Regardless of which schools a student is applying to having a strategy in place will improve the odds of being admitted into their first choice schools. Once an application is submitted to a college the fate of the student is in the hands of the admissions officers, so why not take the time to select colleges and universities where the student’s academic profile, and personality, are a good fit ? This will increase the chances of admission and reduce the disappointments.

College Application Red Flags

A strong college application that will stand out in the crowd should be every student’s goal. Stretching the truth and trying to garner favors in the quest to gain admission to that top choice school is unfortunately nothing new. But, thanks to recent events this practice is now front page news and going forward applications will be scrutinized like never before.

The basic premise of a good application is that it is an honest reflection of the student. There exist strategies to highlight strengths when an academic profile is on the weaker side, but as a whole the information provided on a college application is the truth.

Nevertheless, many students and parents get caught up in the stress and competitiveness of the college application process and feel the need to manipulate the information provided in a way they feel will improve their chances of being admitted. Some of the most common application red flags include:

  • Transcript and test scores that aren’t in sync. Students with a high GPA/class rank are expected to have SAT/ACT scores that correspond to their academic strength, and the same is true for those with low GPA/class rank. Yet, when these two critical parts of an application are really off kilter it will beg an explanation.

  • A lack of extra curricular activities. You are more than your test scores! Well rounded students are especially attractive to colleges, and high schools today offer so many ways for students to express themselves that an applicant with virtually no extra curricular activities will stand out.
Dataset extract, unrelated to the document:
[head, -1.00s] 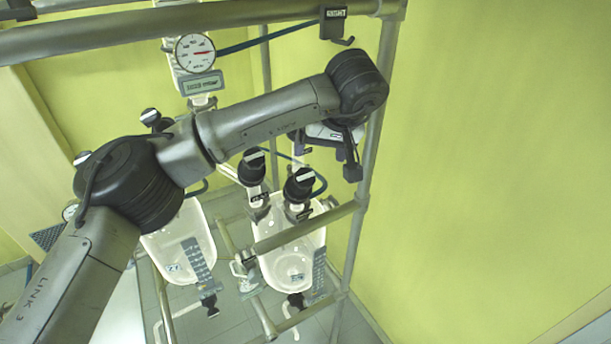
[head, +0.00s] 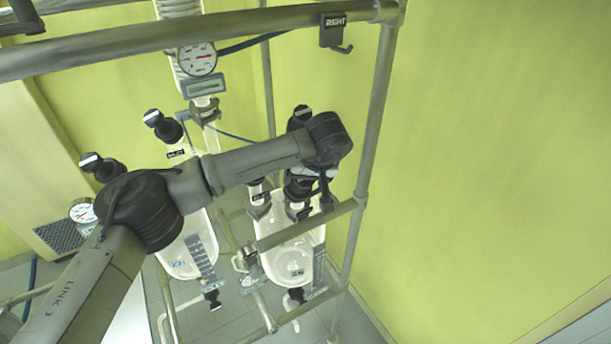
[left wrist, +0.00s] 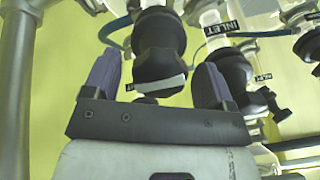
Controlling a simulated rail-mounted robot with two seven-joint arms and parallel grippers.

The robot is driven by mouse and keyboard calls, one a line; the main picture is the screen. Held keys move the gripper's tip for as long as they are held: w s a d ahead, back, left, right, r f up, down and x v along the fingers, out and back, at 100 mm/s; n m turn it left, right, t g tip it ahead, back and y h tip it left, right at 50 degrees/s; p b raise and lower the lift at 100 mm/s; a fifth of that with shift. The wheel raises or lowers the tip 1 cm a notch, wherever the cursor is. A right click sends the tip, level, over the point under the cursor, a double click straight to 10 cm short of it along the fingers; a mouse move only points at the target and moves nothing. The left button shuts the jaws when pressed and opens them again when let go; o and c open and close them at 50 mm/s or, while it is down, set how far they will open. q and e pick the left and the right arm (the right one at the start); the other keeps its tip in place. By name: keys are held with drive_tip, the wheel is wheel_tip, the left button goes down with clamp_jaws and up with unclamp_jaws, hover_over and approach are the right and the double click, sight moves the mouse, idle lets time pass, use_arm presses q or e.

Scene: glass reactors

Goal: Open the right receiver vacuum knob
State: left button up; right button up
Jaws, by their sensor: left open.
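The right receiver is the white glass vessel (head: 288,262) at the lower middle of the head view, with black-capped valves on top. My left gripper (head: 312,188) is over those valves, and my arm hides part of them. In the left wrist view my left gripper (left wrist: 155,85) is open. A black knob (left wrist: 160,65) with a white bar lies between its two purple-grey fingers, with gaps visible on both sides. I cannot read a vacuum label on this knob. My right gripper is not in view.
A second black knob (left wrist: 222,72) is close beside the right finger. An INLET label (left wrist: 222,27) and a blue hose (left wrist: 262,33) are nearby. Frame posts (head: 372,130) and a lower rail (head: 305,225) surround the receiver. The left receiver (head: 190,245) stands beside it.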

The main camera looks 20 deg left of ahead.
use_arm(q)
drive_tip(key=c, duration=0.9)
On the flip side too many activities are almost humanely impossible to maintain. It’s all about quality over quantity.

  • Essay does not match student’s academic ability. Regardless of GPA or class rank, an overly edited essay filled with SAT words that doesn’t correspond to the academic level of the student’s transcript will raise suspicions about who actually wrote it. It could also put into question the balance of the application.
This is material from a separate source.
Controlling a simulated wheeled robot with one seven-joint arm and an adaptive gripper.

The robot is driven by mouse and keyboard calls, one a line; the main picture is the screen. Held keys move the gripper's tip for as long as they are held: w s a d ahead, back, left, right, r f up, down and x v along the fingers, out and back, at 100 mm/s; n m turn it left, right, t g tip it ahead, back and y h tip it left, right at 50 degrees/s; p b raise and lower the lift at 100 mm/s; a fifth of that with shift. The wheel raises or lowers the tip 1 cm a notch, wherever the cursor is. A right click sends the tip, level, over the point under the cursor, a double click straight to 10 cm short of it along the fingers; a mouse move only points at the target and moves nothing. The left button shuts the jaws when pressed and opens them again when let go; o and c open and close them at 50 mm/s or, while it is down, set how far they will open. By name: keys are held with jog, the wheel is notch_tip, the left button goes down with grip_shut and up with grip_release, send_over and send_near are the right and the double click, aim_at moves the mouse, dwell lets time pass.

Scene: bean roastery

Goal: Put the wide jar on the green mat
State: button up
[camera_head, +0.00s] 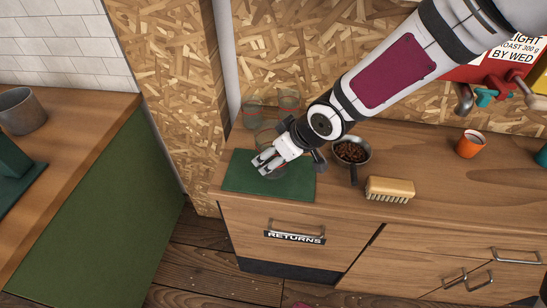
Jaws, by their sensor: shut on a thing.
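The green mat (238,178) lies on the wooden counter at its left end.
A metal pan of beans (351,151) and a brush (390,189) lie right of the mat. An orange cup (470,144) stands farther right. The counter's front edge runs just before the mat, above a drawer labelled RETURNS (294,238).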

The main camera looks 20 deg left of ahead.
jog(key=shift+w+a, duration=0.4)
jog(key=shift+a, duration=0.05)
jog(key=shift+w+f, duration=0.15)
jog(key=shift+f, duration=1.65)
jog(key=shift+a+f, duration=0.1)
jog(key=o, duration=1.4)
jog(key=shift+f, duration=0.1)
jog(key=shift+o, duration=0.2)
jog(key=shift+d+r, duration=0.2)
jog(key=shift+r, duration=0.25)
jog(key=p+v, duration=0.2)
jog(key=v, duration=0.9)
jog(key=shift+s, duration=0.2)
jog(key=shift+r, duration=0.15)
  • More than two high schools in four years. There could be valid reasons for attending more than two high schools in four years, but it might also be a sign of trouble. The Common Application has a required question that allows applicants to explain their situation.

  • Letters of recommendations from people who DO NOT know you. A good letter of recommendation will highlight the ambition and skills of the student, in addition to the attributes he/she would bring to the campus community. Recommendations from political figures or CEOs just come across as an effort to impress admissions by who you know versus allowing the applicant to be the focal point. Do not waste this opportunity to present another facet of the student.
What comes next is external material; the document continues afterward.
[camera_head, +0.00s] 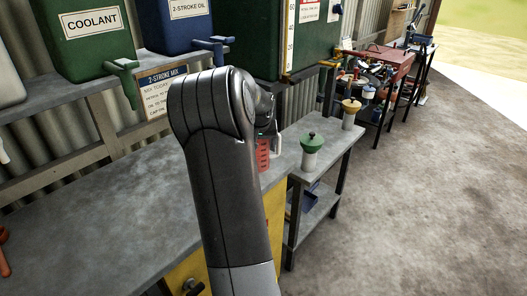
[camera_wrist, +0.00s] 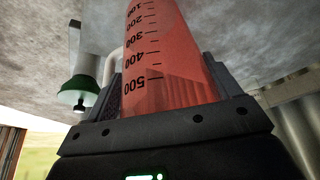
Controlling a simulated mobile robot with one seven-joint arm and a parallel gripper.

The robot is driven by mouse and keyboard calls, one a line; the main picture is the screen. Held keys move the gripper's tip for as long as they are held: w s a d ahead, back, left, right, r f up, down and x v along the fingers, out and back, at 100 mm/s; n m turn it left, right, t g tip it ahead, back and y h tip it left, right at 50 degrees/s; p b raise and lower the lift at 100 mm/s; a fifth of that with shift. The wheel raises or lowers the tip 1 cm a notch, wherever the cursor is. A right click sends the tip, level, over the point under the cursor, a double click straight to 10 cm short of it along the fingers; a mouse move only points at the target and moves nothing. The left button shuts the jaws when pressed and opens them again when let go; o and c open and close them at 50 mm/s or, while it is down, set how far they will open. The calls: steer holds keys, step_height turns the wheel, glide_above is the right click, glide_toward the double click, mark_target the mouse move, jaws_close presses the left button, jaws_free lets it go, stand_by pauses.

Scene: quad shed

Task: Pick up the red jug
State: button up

Admissions officers are able to spot discrepancies on an application in seconds and if they have any concerns they will reach out to the guidance counselors for clarification. One of the best ways to avoid application red flags is to provide explanations, which can often do done in essay form or with a short answer. So make sure that this does not happen to your college application because presenting the genuine you will serve you better in the long run.

College Application Timeline - April 2019

April is the month when the college application process for graduating high school seniors and high school juniors overlap. A few seniors must still decide which school they’d like to attend in the Fall while juniors should be laying the foundation for their application process by following these steps.

• If they haven’t yet done it, juniors need to register to take either the SAT or ACT. There are two more test dates available this school year: May 4th and June 1st. Check here for registration deadlines. August 24th is the first test date for the 2019-2020 academic year and has a July 24th registration deadline. The next ACT test dates are June 8th and July 13th. See registration details here.

The SAT costs $47.50 (with essay is $64.50) and the ACT is $50.50 (with writing $67). Note: Each registration comes with four FREE score reports, but the schools must be named at the time of registration. All subsequent reports are $12 per SAT score report and $13 per ACT score report.

Students should never hesitate to retake these tests because even just a few additional points can change a school from a target to a safety or a reach to a target. Make sure to register early to not miss out on being able to take the test at a location close to home and not pay the additional late fee. Eligible students should request fee waivers from their guidance counselors.

Don't forget to take the SAT Subject Tests & AP Exams, tests that enable eligible students to highlight a proficiency in a particular subject matter and are often required admission material for highly selective schools. Strong scores on AP exams can result in college credit.

Yes, there are test-optional colleges, but their admission requirements can be equally demanding.

• Who will write your letters of recommendation? Choose two teachers and ask them before the end of the school year. Some teachers has a personal quota, so don't wait. The normal range of recommendations required by schools is none to no more than three and should not be confused with the letter your guidance counselor writes.

• Colleges look for well rounded applicants, so don't ignore those extra curricular activities - Both school affiliated activities and independent activities count as extra curricular, but quality over quantity should always be the goal.

•  Schedule campus visits - A must in the process of creating that list of criteria, a campus visit allows students to develop that crucial 'gut' feeling that will tell them when they've found the right school for them. Visit as many as possible, knowing that even those you don't like or will never apply to, are helpful in narrowing down the schools that will eventually make that final college list.

• Become familiar with the Common App - Common App Rollover will allow members of the Class of 2020 to create an account while still juniors with that information rolling over when the Common app relaunches on August 1, 2019.  Common App Ready is a series of tutorials available to students and their parents to help them familiarize themselves with the application. Click here for more details.

• Common App essay prompts will remain unchanged from last year. This is great news, but please remember that the college essay can make or break an application, so select your topic carefully and don’t be in rush to write it. Students can wait till the summer months to begin putting pen to paper.

• Want to make that application even stronger, then take a full course load senior year. Even if the student has most of the credits needed to graduate, don’t stop there. State mandated credits required to graduate from high school do not necessarily produce a strong application.

This is the last chance to boost the GPA/class rank that will be used on the applications so all high school juniors should aim to finish this year with the best possible grades. A strong GPA/class rank, along with the rigor of the courses taken, shows continued commitment to academics and is one of the best indicators of how ready a student is for college level work. A low GPA/class rank, however, does not spell doom.

So, this is not the time to drop the ball! Create the strongest personal academic profile you can and with it you will find the college or university that is both the perfect academic and personal fit.